The U.S. Department of Education was sued Wednesday over its abrupt termination last year of 28 national professional development grants for teachers of English learners.
The department rescinded the grants in September due to "divisive ideology," according to the Southern Poverty Law Center, which filed the lawsuit alongside the National Education Association.
The lawsuit alleges that the cancellations violated the recipients' rights under the First Amendment and other federal laws, damaged teacher certification pipelines in at least a dozen states, halted coaching and credential pathways for thousands of teachers, and deprived EL students of qualified educators.
“Our NPD grant was designed to expand the bilingual teacher workforce by creating opportunities for future educators and strengthening partnerships between our university and local school districts across California’s Central Coast,” Tina Cheuk, associate professor at California Polytechnic State University and a plaintiff in the case, said in a statement.
“The sudden loss of this funding disrupted teacher preparation programs already in progress, cut off support for aspiring bilingual educators, and weakened regional efforts to address longstanding teacher shortages in rural and underserved communities,” Cheuk said.
The 28 cancellations related to English learner services last year were part of a broader slew of grants the Education Department canceled — totalling nearly $600 million — due to what it said were "divisive ideologies." The Supreme Court temporarily allowed those broader cancellations through last year.
The funds were granted under the Biden administration between 2021 and 2024, in accordance with previous agency guidance that directed applicants for the funding to develop bilingual education programs, improve instruction for English learners, and recruit diverse groups of educators to serve high-need schools, according to the lawsuit.
"Grantees were selected precisely because their proposed activities aligned with these agency-published priorities," the lawsuit, filed in the U.S. District Court for the District of Rhode Island, said.
The department used "mechanical keyword searches of grant applications for terms such as 'equity' and 'diversity,'" the lawsuit alleges, rather than typical hours-long deliberation over whether a grantee's funding should be discontinued, as was rarely done prior to the second Trump administration.
The department's decision to reverse grants in line with those priorities also “represents a reversal of the agency's own published standards without any intervening rulemaking," the lawsuit alleges.
Like other lawsuits in the last year challenging the department's funding and policy decisions, the lawsuit was also filed under the Administrative Procedure Act, which requires that major changes undergo a formal notice-and-comment period.
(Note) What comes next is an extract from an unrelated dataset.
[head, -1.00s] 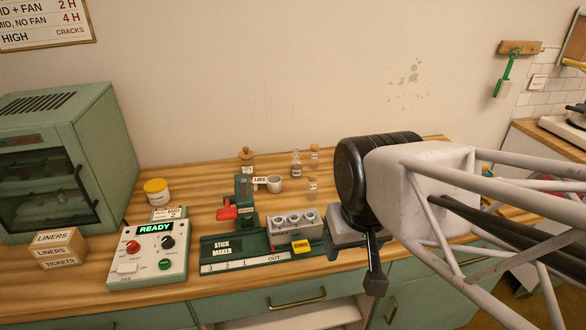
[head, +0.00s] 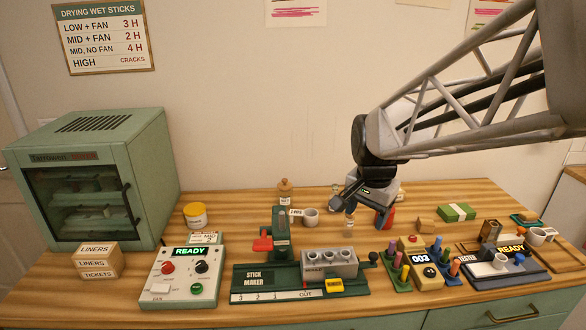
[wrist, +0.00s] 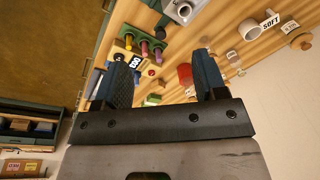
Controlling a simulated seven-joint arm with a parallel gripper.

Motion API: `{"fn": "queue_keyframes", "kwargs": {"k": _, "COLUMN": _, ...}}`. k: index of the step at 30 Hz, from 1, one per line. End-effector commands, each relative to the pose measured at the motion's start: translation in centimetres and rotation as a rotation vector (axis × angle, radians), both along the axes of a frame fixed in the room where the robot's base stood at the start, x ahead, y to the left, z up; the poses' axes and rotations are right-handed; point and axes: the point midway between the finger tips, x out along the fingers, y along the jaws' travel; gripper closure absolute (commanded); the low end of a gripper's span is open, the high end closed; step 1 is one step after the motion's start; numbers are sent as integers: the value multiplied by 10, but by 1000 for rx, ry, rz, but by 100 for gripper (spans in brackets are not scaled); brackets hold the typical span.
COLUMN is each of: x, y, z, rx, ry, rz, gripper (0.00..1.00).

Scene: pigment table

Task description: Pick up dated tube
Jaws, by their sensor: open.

The claims made within the lawsuit are similar to another filed against the department by 16 states over the agency’s decision to terminate up to $1 billion in mental health grants — which was also chalked up to the recipients' applications not aligning with Trump administration priorities.
Some of the recipients’ original grant applications mentioned diversifying mental health providers and supports, for example, in accordance with priorities under the Biden administration. The current administration, however, has issued multiple directives to weed out diversity, equity and inclusion in schools and elsewhere.
Those states ultimately prevailed in Washington v. U.S. Department of Education in the 9th U.S. Circuit Court of Appeals this spring, following a permanent block issued by a lower district court.
The lower court had ruled in December that the department’s discontinuation notices to grantees in the 16 suing states were “arbitrary and capricious” because they did not explain the reason for the cancellations.
“Nothing in the existing regulatory scheme comports with the Department’s view that multi-year grants may be discontinued whenever the political will to do so arises,” the district court ruling said. “The Department makes no effort to analogize the discontinuation notices or the process by which the notices were issued to the cases they cite."